__Set task__. Read the listing and extract each line that includes the word "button".

__Dataset excerpt__.
╭──
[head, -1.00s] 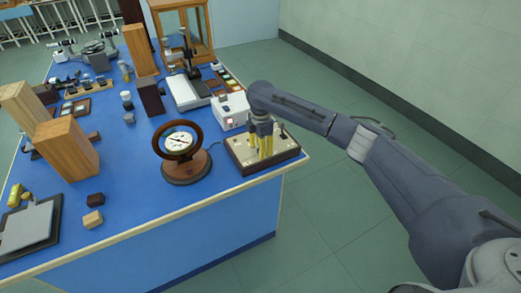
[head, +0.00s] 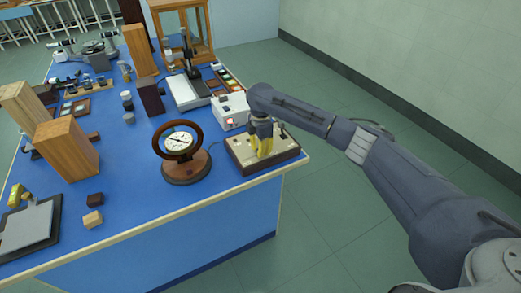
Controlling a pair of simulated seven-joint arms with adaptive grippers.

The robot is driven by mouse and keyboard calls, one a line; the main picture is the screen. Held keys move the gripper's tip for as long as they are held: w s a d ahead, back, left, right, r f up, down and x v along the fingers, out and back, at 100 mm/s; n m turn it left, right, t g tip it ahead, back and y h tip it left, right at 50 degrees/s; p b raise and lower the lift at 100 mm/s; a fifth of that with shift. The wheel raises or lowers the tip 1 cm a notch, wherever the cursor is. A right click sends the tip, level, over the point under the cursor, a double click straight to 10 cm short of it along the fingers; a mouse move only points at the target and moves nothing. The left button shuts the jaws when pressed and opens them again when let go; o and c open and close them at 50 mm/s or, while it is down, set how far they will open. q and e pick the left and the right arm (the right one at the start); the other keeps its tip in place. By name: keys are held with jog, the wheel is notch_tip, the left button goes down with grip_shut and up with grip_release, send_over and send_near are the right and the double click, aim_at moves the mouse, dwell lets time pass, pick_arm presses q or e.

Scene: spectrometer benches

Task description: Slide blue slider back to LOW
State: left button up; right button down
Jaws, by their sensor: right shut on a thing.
╰──
__Reply to the exercise__.
The robot is driven by mouse and keyboard calls, one a line; the main picture is the screen. Held keys move the gripper's tip for as long as they are held: w s a d ahead, back, left, right, r f up, down and x v along the fingers, out and back, at 100 mm/s; n m turn it left, right, t g tip it ahead, back and y h tip it left, right at 50 degrees/s; p b raise and lower the lift at 100 mm/s; a fifth of that with shift. The wheel raises or lowers the tip 1 cm a notch, wherever the cursor is. A right click sends the tip, level, over the point under the cursor, a double click straight to 10 cm short of it along the fingers; a mouse move only points at the target and moves nothing. The left button shuts the jaws when pressed and opens them again when let go; o and c open and close them at 50 mm/s or, while it is down, set how far they will open. q and e pick the left and the right arm (the right one at the start); the other keeps its tip in place. By name: keys are held with jog, the wheel is notch_tip, the left button goes down with grip_shut and up with grip_release, send_over and send_near are the right and the double click, aim_at moves the mouse, dwell lets time pass, pick_arm presses q or e.
State: left button up; right button down

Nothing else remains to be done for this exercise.